> **Directive**
Quote the whole listing word for word. Do not include the pictures.

* * * * * * *

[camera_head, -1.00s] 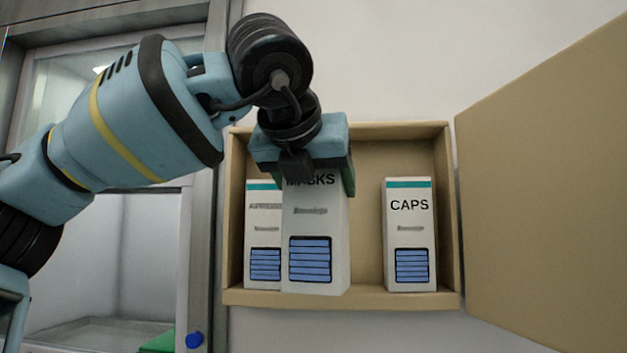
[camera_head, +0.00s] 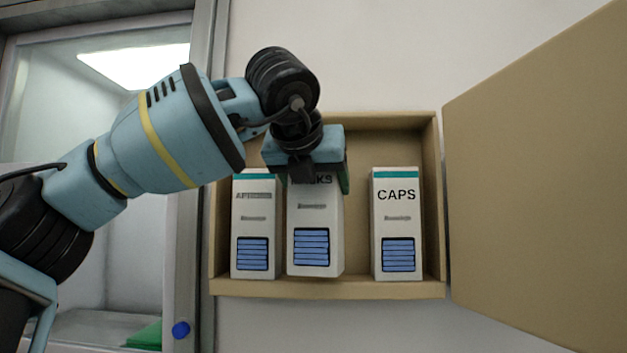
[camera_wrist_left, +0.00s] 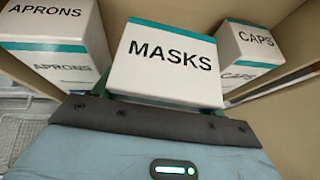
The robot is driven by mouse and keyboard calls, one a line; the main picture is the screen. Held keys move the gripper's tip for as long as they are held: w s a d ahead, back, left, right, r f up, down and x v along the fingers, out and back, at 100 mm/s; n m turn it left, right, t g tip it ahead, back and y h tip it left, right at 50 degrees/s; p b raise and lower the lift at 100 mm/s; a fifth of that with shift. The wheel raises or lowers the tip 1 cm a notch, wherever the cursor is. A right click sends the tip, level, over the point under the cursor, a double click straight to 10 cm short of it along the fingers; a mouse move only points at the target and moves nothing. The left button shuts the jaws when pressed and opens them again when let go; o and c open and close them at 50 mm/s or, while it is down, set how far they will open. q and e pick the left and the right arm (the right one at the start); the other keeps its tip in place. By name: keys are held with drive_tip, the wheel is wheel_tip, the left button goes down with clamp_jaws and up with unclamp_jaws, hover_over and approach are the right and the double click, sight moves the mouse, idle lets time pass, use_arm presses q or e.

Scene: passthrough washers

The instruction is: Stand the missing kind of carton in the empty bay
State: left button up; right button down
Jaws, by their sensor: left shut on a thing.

* * * * * * *

> **Expected output**
[camera_head, -1.00s] 
[camera_head, +0.00s] 
[camera_wrist_left, +0.00s] 
The robot is driven by mouse and keyboard calls, one a line; the main picture is the screen. Held keys move the gripper's tip for as long as they are held: w s a d ahead, back, left, right, r f up, down and x v along the fingers, out and back, at 100 mm/s; n m turn it left, right, t g tip it ahead, back and y h tip it left, right at 50 degrees/s; p b raise and lower the lift at 100 mm/s; a fifth of that with shift. The wheel raises or lowers the tip 1 cm a notch, wherever the cursor is. A right click sends the tip, level, over the point under the cursor, a double click straight to 10 cm short of it along the fingers; a mouse move only points at the target and moves nothing. The left button shuts the jaws when pressed and opens them again when let go; o and c open and close them at 50 mm/s or, while it is down, set how far they will open. q and e pick the left and the right arm (the right one at the start); the other keeps its tip in place. By name: keys are held with drive_tip, the wheel is wheel_tip, the left button goes down with clamp_jaws and up with unclamp_jaws, hover_over and approach are the right and the double click, sight moves the mouse, idle lets time pass, use_arm presses q or e.

Scene: passthrough washers

The instruction is: Stand the missing kind of carton in the empty bay
State: left button up; right button down
Jaws, by their sensor: left shut on a thing.

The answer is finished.